Several former Obama administration officials said that when Clinton was secretary of state, she was by far the most aggressive and outspoken U.S. official when it came to countering Putin's efforts to consolidate his power domestically, and to expand his sphere of influence in the region and beyond. And when she left government, they say, Clinton became even more combative, going so far as to liken Putin to Hitler in 2014 for his annexation of part of Ukraine. The remark offended not just Putin but the Russian public.
Clinton was already a critic of Putin during her seven years in the Senate, where she was a member of the Armed Services Committee. In 2008, she made headlines for publicly doubting that then-President George W. Bush had gotten a sense of Putin's soul because as a former KGB agent he probably didn't have one.
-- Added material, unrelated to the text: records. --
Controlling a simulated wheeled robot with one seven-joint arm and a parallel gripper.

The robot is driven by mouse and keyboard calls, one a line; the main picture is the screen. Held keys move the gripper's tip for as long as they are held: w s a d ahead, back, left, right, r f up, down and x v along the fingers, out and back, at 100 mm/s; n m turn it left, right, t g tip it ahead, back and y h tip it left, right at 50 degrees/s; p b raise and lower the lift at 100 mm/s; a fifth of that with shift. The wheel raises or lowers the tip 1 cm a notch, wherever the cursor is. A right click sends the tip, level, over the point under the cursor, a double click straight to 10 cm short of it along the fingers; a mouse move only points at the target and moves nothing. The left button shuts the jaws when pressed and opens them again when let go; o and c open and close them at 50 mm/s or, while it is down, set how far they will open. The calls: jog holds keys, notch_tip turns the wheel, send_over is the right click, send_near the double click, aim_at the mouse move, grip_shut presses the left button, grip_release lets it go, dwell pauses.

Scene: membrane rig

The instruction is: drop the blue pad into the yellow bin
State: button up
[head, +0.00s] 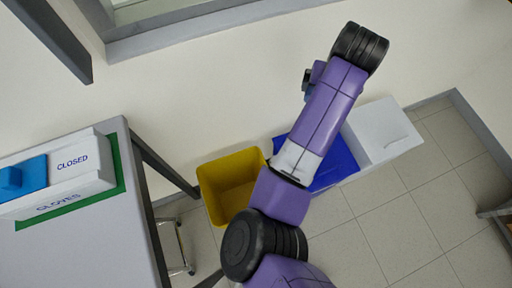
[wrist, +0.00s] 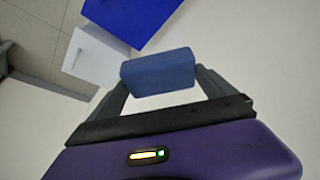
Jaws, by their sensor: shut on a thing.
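The yellow bin (head: 232,181) stands open on the floor against the wall, in the middle of the head view, to the left of my arm. The blue pad (wrist: 158,72) is a small dark blue block in the wrist view. My gripper (wrist: 160,84) is shut on it, with one finger at each end. In the head view the gripper (head: 308,84) is mostly hidden behind my purple arm, above and to the right of the yellow bin. The yellow bin does not show in the wrist view.
A blue bin (head: 338,164) and a white bin (head: 383,132) stand to the right of the yellow bin. A grey table (head: 80,245) on the left carries a white box (head: 85,172) marked "CLOSED" and "GLOVES", with a blue lid (head: 24,178). Tiled floor lies open at the lower right.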

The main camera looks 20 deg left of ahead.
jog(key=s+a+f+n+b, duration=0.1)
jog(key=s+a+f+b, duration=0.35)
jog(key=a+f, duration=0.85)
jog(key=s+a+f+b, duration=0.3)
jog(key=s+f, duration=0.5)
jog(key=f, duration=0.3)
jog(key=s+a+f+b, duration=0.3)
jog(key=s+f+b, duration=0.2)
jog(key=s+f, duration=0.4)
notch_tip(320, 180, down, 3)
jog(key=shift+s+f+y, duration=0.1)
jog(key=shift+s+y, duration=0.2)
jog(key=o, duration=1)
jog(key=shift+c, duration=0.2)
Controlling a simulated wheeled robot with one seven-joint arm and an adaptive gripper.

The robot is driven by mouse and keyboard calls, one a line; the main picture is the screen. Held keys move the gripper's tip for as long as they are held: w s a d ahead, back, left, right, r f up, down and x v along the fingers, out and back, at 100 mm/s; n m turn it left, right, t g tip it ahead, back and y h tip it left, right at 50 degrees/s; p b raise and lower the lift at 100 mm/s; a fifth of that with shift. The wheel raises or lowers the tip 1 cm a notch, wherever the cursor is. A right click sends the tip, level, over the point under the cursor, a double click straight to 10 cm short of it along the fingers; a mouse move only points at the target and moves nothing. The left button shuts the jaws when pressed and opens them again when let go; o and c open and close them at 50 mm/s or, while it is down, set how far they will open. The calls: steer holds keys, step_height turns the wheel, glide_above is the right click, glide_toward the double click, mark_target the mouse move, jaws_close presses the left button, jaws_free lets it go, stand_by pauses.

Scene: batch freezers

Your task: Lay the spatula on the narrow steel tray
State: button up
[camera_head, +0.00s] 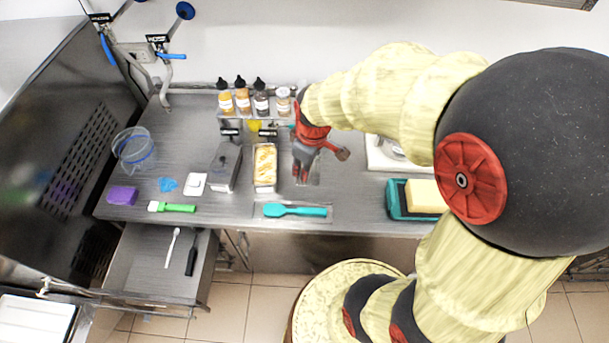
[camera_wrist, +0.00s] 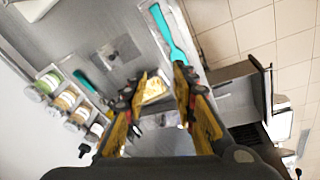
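The teal spatula (camera_head: 295,210) lies flat near the counter's front edge, over a shallow narrow rectangular steel tray (camera_head: 262,216). It also shows at the top of the wrist view (camera_wrist: 165,30), apart from my fingers. My gripper (camera_head: 301,176) points down above the counter, behind the spatula. In the wrist view its two fingers (camera_wrist: 160,92) are spread, with nothing held between them. Another steel plate or tray (camera_head: 315,178) lies under my gripper and is partly hidden by it.
A loaf-filled pan (camera_head: 265,168) stands just left of my gripper. Several bottles (camera_head: 243,99) stand behind. A teal tray (camera_head: 397,201) with a yellow block is at right. A green-handled tool (camera_head: 175,208), purple block (camera_head: 122,195) and clear jug (camera_head: 133,148) are at left. An open drawer (camera_head: 140,277) juts out below.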

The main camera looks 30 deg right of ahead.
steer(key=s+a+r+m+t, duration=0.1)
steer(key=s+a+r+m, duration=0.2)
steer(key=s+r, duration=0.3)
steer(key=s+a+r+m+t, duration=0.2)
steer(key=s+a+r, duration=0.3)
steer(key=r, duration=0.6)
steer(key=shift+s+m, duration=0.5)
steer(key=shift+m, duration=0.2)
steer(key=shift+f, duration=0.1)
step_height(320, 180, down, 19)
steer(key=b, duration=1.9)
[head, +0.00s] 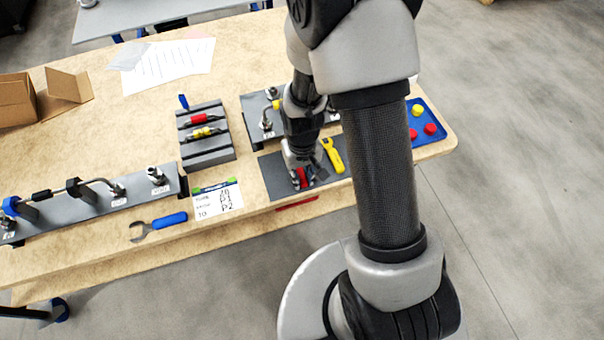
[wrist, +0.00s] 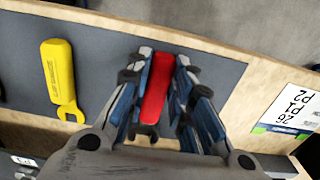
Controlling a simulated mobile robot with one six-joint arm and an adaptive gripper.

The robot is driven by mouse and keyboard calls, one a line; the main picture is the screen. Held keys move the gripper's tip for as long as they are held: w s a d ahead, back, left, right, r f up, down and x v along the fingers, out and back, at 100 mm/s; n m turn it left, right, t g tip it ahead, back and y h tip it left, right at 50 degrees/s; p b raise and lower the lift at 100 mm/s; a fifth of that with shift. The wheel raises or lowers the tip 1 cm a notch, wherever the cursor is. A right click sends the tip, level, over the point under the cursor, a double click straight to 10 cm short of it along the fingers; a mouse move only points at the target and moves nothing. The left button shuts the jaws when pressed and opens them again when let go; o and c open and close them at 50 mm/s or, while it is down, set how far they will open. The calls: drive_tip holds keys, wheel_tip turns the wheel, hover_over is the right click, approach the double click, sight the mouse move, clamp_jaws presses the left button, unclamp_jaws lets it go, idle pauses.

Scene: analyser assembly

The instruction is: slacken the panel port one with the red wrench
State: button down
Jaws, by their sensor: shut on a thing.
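The red wrench (head: 301,178) is at the dark grey mat (head: 277,177) near the table's front edge. My gripper (head: 305,180) reaches down over it. In the wrist view the red handle (wrist: 155,90) lies between the two fingers of my gripper (wrist: 158,75), which are shut on it. The wrench's grey jaw (wrist: 146,130) points toward the palm. A grey panel with fittings (head: 90,205) runs along the left front of the table. Another panel (head: 255,108) with fittings stands behind my gripper, partly hidden by my arm. I cannot tell which fitting is port one.
A yellow wrench (head: 332,155) lies on the mat right of my gripper. A blue wrench (head: 160,226) lies at the front left, near a written card (head: 217,198). A grey stepped rack (head: 207,150) and a blue tray (head: 428,112) stand on the table.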

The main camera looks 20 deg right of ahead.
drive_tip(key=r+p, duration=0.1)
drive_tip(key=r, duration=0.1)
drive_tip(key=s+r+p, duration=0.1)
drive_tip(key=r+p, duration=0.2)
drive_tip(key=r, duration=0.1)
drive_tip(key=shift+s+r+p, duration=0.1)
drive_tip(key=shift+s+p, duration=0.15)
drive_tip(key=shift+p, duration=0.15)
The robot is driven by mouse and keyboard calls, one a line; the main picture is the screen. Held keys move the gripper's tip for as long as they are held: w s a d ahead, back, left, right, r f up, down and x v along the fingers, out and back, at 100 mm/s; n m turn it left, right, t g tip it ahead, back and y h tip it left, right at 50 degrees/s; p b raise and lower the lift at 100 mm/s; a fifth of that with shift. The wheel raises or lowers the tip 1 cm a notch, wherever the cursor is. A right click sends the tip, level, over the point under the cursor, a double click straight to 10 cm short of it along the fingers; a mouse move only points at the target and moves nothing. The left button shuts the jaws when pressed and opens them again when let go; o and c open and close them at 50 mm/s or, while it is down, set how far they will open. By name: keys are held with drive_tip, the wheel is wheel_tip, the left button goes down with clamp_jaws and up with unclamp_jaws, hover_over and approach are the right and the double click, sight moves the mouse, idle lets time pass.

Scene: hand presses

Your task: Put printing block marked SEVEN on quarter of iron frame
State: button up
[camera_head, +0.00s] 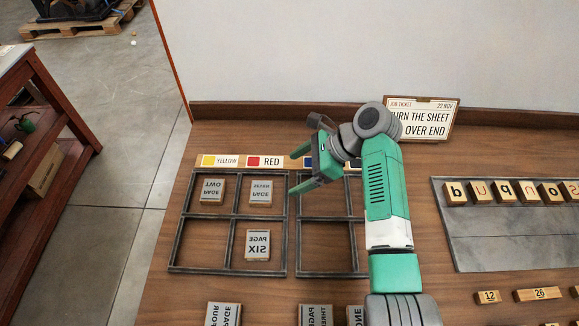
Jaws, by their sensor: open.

By the time she became Secretary of State in 2009, U.S-Russia relations were especially tense, given Putin's invasion of the neighboring Republic of Georgia. The new administration launched a "reset" aimed at improving the bilateral relationship with Clinton as one of its leaders. But from the start she was especially suspicious of Putin, and vocal about it.
"She was always the tougher voice within our administration on Russia. "Even my colleagues at the White House would agree with that," said McFaul, the top National Security Council official on Russia from 2009 until he left for Moscow as ambassador. He described numerous occasions where top Russian officials, and a "pissed off" Putin himself, would rail against Clinton both publicly and privately.